- **GIVEN PROBLEM**
Repeat, exactly, the run of lines that opens with the line containing "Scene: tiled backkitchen" and closes with the line containing "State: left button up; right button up", and leave all other lines out.

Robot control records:
+ + + + + + +
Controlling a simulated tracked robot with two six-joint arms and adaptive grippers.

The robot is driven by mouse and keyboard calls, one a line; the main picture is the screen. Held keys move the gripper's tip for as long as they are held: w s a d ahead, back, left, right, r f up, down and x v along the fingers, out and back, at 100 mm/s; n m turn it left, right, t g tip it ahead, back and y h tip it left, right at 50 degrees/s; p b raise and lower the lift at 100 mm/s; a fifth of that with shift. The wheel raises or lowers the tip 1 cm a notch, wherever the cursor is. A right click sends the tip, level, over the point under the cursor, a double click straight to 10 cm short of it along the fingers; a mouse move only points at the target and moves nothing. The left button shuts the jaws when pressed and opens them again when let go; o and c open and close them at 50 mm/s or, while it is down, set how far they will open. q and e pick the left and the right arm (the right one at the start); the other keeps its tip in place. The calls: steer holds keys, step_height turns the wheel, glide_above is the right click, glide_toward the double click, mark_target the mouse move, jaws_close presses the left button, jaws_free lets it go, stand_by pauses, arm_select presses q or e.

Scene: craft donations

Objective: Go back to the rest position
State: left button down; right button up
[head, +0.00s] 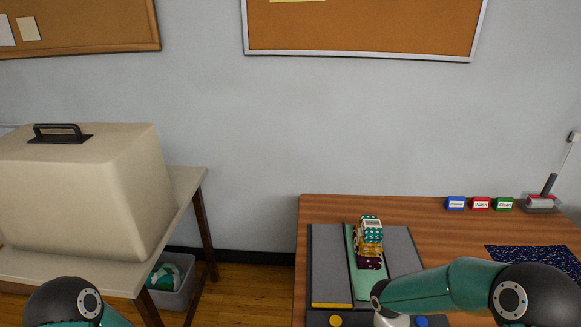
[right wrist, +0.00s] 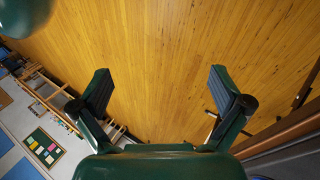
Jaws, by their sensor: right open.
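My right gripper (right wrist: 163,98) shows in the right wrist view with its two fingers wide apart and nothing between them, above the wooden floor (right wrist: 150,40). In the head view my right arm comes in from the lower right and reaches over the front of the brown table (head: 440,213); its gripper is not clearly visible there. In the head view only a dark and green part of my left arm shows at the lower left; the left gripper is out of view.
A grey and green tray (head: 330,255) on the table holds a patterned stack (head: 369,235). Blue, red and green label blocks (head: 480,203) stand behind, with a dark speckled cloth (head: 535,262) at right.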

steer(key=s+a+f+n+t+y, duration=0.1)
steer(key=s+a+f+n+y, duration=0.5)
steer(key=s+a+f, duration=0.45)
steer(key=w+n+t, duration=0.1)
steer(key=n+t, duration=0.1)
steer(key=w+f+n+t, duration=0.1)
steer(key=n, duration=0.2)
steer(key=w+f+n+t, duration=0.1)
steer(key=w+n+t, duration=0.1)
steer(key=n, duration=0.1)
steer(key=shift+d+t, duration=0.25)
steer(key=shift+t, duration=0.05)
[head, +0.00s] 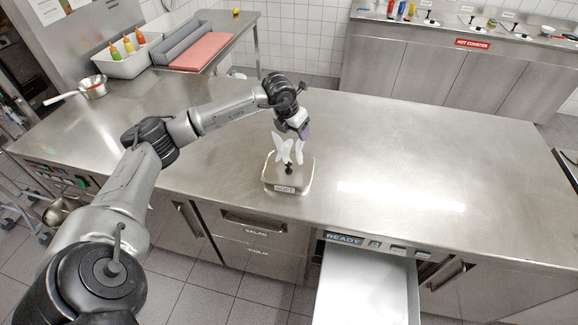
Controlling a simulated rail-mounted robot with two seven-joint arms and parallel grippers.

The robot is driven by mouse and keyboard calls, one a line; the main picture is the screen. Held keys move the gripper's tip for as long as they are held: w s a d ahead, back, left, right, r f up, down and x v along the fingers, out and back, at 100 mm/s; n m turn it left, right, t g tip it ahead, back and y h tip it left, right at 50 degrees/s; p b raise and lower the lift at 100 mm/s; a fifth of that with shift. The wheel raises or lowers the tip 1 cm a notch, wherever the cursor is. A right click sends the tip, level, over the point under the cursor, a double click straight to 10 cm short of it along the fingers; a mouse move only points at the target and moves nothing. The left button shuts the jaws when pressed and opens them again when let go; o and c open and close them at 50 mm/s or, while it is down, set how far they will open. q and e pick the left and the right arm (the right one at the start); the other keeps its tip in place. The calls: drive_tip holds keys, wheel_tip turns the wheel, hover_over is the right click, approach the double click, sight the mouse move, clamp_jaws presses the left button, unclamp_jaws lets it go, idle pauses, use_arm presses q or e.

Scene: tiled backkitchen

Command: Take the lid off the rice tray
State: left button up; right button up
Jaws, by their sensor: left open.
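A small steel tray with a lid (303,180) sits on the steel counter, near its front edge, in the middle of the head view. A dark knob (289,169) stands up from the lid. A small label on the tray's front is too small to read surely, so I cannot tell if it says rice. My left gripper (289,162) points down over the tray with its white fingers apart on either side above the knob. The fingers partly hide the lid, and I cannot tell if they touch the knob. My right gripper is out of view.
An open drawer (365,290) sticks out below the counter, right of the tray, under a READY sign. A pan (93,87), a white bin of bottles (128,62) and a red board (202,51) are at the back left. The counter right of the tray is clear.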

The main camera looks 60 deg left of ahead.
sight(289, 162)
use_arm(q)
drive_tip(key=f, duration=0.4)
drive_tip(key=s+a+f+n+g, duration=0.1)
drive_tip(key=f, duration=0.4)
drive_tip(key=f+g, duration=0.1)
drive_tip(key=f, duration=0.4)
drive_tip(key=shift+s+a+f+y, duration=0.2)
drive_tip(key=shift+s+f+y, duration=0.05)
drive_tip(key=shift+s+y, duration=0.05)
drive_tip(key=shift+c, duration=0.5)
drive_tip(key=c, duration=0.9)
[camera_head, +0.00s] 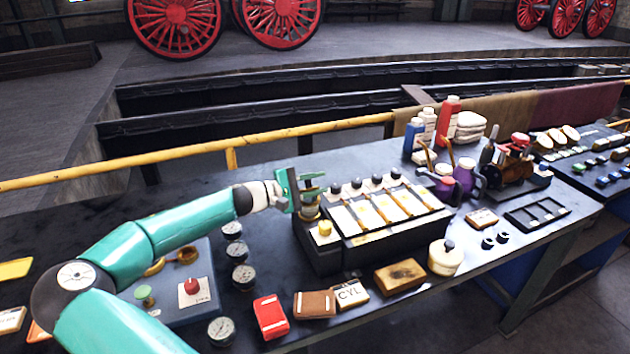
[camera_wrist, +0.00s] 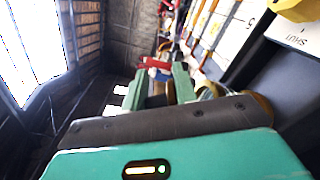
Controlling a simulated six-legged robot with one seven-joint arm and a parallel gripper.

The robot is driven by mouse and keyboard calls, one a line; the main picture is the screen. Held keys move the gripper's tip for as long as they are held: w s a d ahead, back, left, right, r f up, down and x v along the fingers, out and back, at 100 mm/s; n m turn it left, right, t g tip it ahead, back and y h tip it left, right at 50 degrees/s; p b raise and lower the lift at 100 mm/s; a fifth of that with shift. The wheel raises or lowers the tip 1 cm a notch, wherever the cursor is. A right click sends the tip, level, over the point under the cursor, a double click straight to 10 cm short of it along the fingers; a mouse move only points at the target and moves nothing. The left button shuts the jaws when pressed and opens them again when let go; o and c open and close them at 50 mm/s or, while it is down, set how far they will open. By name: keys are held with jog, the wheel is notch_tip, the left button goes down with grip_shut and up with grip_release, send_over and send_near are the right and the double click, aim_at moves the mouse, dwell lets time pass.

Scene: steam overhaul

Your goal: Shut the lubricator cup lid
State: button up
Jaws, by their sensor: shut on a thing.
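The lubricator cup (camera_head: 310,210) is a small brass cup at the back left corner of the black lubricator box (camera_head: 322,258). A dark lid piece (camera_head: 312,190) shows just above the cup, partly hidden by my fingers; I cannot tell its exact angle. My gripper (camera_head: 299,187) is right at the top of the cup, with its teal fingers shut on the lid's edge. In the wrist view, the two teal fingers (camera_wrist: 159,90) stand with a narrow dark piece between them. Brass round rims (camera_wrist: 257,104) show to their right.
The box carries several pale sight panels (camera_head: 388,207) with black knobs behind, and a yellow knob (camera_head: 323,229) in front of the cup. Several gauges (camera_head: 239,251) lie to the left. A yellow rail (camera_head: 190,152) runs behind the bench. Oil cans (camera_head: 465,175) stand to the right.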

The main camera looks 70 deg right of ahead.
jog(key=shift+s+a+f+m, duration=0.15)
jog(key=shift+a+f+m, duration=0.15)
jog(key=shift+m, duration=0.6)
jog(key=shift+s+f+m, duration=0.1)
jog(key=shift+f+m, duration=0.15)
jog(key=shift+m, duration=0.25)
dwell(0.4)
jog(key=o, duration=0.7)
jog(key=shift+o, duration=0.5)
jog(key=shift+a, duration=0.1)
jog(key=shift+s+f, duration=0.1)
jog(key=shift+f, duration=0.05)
+ + + + + + +
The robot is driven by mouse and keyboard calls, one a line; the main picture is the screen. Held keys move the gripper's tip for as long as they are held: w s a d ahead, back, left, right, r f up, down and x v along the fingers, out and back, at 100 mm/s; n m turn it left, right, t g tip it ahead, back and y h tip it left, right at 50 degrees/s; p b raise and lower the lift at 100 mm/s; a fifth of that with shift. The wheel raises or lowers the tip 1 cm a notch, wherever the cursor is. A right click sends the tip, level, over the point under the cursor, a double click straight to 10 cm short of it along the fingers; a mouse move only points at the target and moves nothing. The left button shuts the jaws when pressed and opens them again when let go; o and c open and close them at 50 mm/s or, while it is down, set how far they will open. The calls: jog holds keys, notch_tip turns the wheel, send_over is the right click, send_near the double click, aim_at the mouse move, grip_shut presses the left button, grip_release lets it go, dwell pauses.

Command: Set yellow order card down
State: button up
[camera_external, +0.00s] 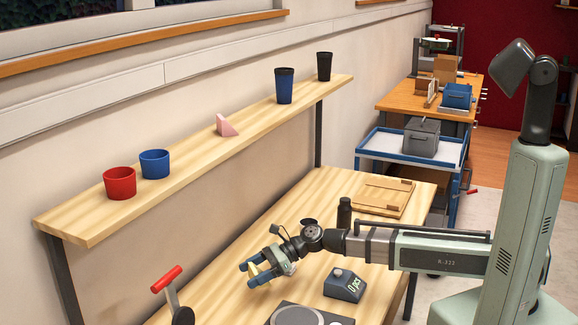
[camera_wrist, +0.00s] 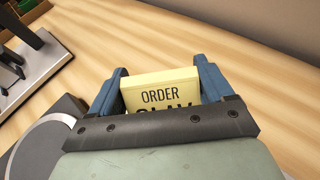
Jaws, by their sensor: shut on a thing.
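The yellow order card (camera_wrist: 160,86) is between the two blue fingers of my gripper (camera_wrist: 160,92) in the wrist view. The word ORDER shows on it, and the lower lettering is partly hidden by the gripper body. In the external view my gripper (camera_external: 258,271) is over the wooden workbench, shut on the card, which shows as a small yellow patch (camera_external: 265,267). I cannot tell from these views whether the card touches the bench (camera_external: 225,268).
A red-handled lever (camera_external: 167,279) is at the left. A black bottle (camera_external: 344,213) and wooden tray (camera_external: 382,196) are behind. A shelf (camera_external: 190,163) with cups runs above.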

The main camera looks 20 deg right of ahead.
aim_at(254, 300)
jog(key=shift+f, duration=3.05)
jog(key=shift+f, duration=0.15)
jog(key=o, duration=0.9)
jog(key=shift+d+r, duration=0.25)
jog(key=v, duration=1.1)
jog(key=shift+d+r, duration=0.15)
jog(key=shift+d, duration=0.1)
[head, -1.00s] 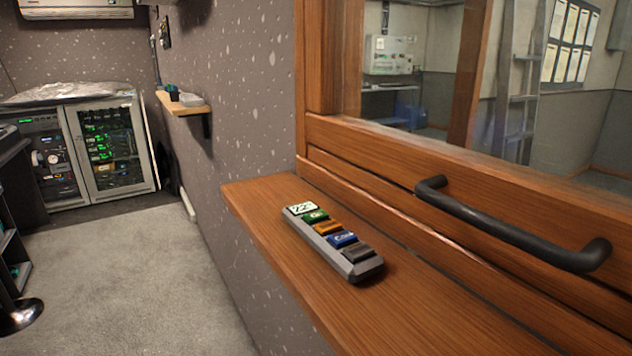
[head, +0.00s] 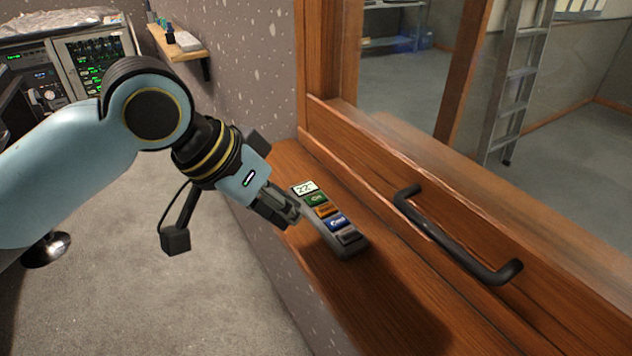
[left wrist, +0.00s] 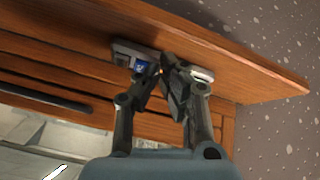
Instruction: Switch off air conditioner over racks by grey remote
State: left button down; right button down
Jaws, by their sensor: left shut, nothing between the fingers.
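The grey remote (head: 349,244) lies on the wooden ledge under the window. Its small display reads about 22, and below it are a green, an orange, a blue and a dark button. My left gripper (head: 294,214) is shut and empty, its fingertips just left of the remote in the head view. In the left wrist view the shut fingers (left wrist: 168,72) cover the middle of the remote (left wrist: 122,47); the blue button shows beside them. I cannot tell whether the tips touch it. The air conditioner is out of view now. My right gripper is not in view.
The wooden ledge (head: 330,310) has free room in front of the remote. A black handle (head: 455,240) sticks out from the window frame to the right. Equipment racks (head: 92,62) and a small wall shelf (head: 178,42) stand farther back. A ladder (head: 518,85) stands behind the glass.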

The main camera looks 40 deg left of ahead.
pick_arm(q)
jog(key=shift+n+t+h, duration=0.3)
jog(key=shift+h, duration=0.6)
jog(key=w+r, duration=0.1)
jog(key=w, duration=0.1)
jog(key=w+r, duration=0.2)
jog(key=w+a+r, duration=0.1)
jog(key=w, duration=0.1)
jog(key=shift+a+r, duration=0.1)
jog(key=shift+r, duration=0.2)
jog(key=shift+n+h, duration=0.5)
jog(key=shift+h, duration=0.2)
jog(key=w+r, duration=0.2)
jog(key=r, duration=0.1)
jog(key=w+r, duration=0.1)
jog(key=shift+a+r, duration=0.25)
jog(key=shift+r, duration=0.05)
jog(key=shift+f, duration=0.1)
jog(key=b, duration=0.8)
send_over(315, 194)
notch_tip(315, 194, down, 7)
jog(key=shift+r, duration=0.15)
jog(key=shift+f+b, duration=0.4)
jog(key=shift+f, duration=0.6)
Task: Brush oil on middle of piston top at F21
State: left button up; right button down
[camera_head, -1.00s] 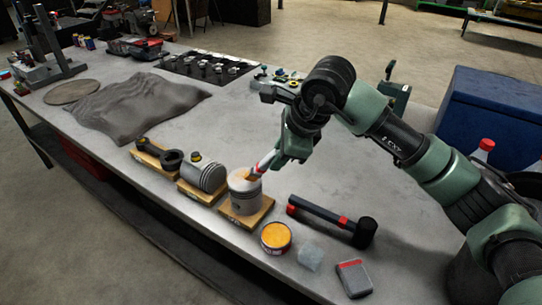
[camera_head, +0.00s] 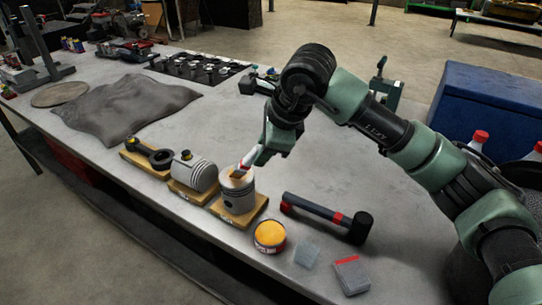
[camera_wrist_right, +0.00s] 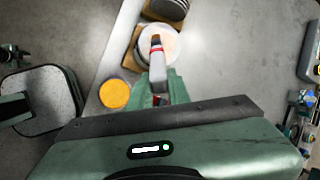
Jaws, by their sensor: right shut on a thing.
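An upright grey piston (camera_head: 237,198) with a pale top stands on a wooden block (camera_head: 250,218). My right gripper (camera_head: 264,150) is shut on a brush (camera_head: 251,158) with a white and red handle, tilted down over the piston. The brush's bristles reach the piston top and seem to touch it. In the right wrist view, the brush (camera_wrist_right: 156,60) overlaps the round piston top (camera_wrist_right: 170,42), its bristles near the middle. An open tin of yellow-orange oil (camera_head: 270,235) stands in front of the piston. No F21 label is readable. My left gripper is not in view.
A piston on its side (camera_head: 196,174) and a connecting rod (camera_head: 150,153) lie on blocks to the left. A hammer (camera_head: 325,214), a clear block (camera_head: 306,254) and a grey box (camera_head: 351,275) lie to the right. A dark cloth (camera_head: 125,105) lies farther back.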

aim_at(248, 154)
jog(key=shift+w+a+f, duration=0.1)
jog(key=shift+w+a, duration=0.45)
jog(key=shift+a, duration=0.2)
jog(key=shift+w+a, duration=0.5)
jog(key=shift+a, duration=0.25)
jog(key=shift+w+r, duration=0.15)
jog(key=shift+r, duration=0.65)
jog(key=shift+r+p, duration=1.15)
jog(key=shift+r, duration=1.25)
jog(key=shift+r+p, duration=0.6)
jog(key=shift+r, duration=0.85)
+ + + + + + +
- **EXERCISE OUTPUT**
Scene: tiled backkitchen

Command: Take the lid off the rice tray
State: left button up; right button up

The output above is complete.